My students have obligingly pulled their chairs into a rough circle on the second afternoon of school in 2013. We’re reading Emily Dickinson aloud, each student sharing his or her favorite from last night’s reading, explaining why it was so special. My classroom fills with the call and response of familiar words in familiar voices, punctuated by halting commentary, the Mystery Science Theater of poetry readings.
When the landlord turn the drunken bee
Out of the foxglove’s door…
“I like the image–these bees, stumbling around, drunk and full of pollen. It’s very unique.”
“This’s my favorite because it just sounds pretty, and happy. And I like that she would just go to the beach, and lie in the water. I like that.”
I’m Nobody! Who are you?
Are you – Nobody – too?
“I just like… the way she writes. It just sounds so…unique.”
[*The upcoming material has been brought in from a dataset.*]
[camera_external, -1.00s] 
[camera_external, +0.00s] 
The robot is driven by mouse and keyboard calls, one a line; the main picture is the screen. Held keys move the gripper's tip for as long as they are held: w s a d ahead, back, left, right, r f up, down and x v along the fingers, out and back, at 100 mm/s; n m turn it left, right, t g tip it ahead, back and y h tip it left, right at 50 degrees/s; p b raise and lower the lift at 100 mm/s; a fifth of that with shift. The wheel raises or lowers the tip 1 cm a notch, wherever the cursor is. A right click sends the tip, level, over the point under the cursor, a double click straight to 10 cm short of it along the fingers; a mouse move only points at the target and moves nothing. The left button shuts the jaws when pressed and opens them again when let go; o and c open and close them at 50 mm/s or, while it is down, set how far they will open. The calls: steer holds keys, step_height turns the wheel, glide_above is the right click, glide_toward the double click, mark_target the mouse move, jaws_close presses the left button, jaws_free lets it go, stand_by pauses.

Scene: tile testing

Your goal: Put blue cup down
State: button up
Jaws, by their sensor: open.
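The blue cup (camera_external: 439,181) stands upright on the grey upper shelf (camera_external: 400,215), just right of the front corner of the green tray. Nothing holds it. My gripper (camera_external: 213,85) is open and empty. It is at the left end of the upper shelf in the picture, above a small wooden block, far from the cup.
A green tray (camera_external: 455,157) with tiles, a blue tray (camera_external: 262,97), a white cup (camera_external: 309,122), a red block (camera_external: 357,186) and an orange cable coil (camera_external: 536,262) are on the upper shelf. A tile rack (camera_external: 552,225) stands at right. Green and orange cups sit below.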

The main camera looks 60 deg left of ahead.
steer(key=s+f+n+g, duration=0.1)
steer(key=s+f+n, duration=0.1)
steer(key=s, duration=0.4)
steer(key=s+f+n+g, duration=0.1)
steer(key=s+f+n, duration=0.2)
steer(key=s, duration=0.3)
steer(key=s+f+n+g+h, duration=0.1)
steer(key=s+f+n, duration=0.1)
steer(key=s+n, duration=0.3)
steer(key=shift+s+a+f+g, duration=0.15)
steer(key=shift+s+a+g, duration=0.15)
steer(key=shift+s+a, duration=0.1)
I heard a Fly buzz – when I died –
“I like that it’s about death, but not really sad. Just really blunt.”
After three weeks of waking up after dawn, the first morning of school came early in frosty, silent darkness. Into this too-stillness, the students poured in quickly, all at once, a monsoon of emotion disguised as teenagers in jeans and plaids, hooded sweatshirts and new haircuts.
I confess I’ve dreaded these days in other years. Both as student and teacher, I’ve returned from Christmas break feeling even with another whole vacation, I still wouldn’t be ready to come back. I’ve returned to classes that confused me, teachers and students that perplexed me, schools that I didn’t yet love. I’ve come back to pick up the pieces of sliding grades and broken relationships, days when I lived on prayer and coffee.
This isn’t one of those years.
After three weeks of break, I do feel rested, but this afternoon in the classroom, reading Emily Dickinson in a circle, is more than the “try again” reunion of teacher and class. I look around the circle, at these young people who have already traveled and experienced more than our reclusive, dreamy poet ever could have imagined, and realize with relief that I know them now.
What a difference it makes, knowing someone. How many days it took her to get home to China for Christmas. How many little sisters he has. Which languages he learned before English. That she hopes this was her last holidays in Afghanistan. These details lend texture to our discussion, help me understand not just what they say, but what they can’t yet say, and why.
Though it’s not revolutionary–this epiphany of love for these bright young people I see every day–it keeps surprising me. It is a gift, this love. From God, not me. A gift like this place, this season, this calling.
And while I may never love Emily Dickinson as much as some of them already do, I’ll never forget hearing her words in their voices, as we return to gather around words and share life in this grey valley of a German winter.